É como se a livraria respirasse melhor quando livros novos chegam.
As últimas semanas foram de revivescência nas estantes. Com o peito determinado, fomos atrás de publicações não antes vistas pelo esqueleto amadeirado da Ponta, e juntamos todas aqui. Com uma pequena apresentação da casa editorial e poucos dos vários títulos que agora nos fazem companhia, o boletim de hoje põe em cena os títulos recém-chegados na livraria — que anseiam por leitores.
Dantes Editora
A Dantes está em atividade desde 1994. Publicam livros que se transformam em ciclos de estudos, exposições, encontros, jardins e muito mais. A linha editorial segue uma longa pesquisa sobre a vida.
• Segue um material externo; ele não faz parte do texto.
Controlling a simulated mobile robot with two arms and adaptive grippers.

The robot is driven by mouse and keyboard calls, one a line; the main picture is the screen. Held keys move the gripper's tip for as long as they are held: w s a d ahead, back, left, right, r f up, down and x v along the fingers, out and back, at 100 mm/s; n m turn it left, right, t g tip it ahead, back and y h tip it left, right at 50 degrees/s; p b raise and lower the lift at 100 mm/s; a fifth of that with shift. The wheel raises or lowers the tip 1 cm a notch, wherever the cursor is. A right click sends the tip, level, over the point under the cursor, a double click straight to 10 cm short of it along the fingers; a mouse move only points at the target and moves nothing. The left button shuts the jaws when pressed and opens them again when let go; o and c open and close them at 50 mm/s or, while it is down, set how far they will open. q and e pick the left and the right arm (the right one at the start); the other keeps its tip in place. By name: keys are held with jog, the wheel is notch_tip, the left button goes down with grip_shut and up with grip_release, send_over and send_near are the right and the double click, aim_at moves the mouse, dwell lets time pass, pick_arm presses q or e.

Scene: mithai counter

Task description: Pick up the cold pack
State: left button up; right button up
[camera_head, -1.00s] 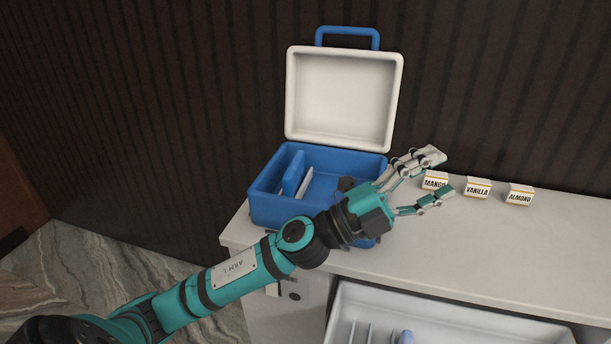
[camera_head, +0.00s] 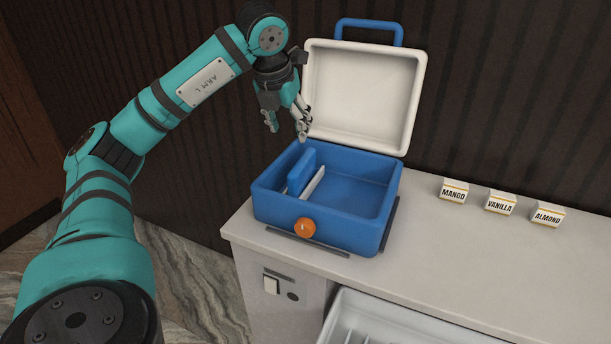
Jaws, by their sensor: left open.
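The cold pack (camera_head: 301,171) is a blue slab standing on edge in the left part of the open blue cooler box (camera_head: 345,226). A thin white divider (camera_head: 313,184) stands just to its right. My left gripper (camera_head: 287,131) is open and empty. It points down above the back left of the cooler, in front of the raised white lid (camera_head: 362,95), with its fingertips above the cold pack and apart from it. My right gripper is not in view.
Three small boxes labelled mango (camera_head: 453,192), vanilla (camera_head: 500,203) and almond (camera_head: 547,216) stand on the counter (camera_head: 440,262) at right. An orange knob (camera_head: 305,229) sits at the cooler's front. An open white drawer (camera_head: 400,325) is below.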

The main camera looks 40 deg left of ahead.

Se, inicialmente, partem de experiências históricas e humanas aos poucos nos aproximamos de perspectivas menos antropocenas e mais vegetais. Para a editora, os livros conduzem saberes e conhecimentos no tempo e no espaço, como naves. Editamos poucos livros, cuidamos de sua jornada.
Metamorfoses, de Emanuele Coccia
Todo ser passa pela metamorfose. É a experiência elementar e originário da vida, a que define suas forças e seus limites. Desde Darwin, sabemos que qualquer forma de vida – o ser humano incluído – é apenas a metamorfose de uma outra, muitas vezes já desaparecida. Do nosso nascimento a nossa alimentação, nós todos passamos por essa experiência. No ato metamórfico, mudança de si e mudança do mundo coincidem. Afirmar que qualquer vida é um fato metamórfico significa que ela atravessa as identidades e os mundos sem nunca passar por elas de forma passiva. Esse livro inovador joga as bases de uma filosofia da metamorfose.
Umbigo do Mundo, de Francy Fontes Baniwa HipamaalheFrancisco Luiz Fontes Baniwa Matsaape
“Umbigo do mundo é um acontecimento literário e antropológico que merece ser celebrado. Fruto “de uma conversa do narrador com sua filha mulher”, conforme as palavras da autora, Francisco e Francy nos conduzem por uma trilha cosmológica pelas paisagens do Noroeste Amazônico, convidando-nos a sintonizar a sensibilidade e a imaginação em entidades, bichos, plantas, lugares e acontecimentos de um tempo ancestral — e que continua a reverberar. O ciclo de vinganças entre eenonai e hekoapinai, os cantos e benzimentos, as ações e transformações de Ñapirikoli, Amaro, Kowai, Kaali e Dzooli, tudo isso compõe o quadro de uma verdadeira epopeia amazônica, pela voz dos Baniwa ou Medzeniakonai. Ao longo destas páginas, o multilinguismo da região se faz presente no modo como o nheengatu e o baniwa se trançam ao português, em doses, trazendo ao leitor uma amostra da complexidade da arte verbal dos narradores rio-negrinos. Umbigo do mundo, assim, é uma confluência entre diferentes rios de saberes, aproximando-se dos livros da constelação Narradores indígenas do Rio Negro a partir da transdisciplinaridade da constelação Selvagem, como um capítulo especial da florescente antropologia indígena.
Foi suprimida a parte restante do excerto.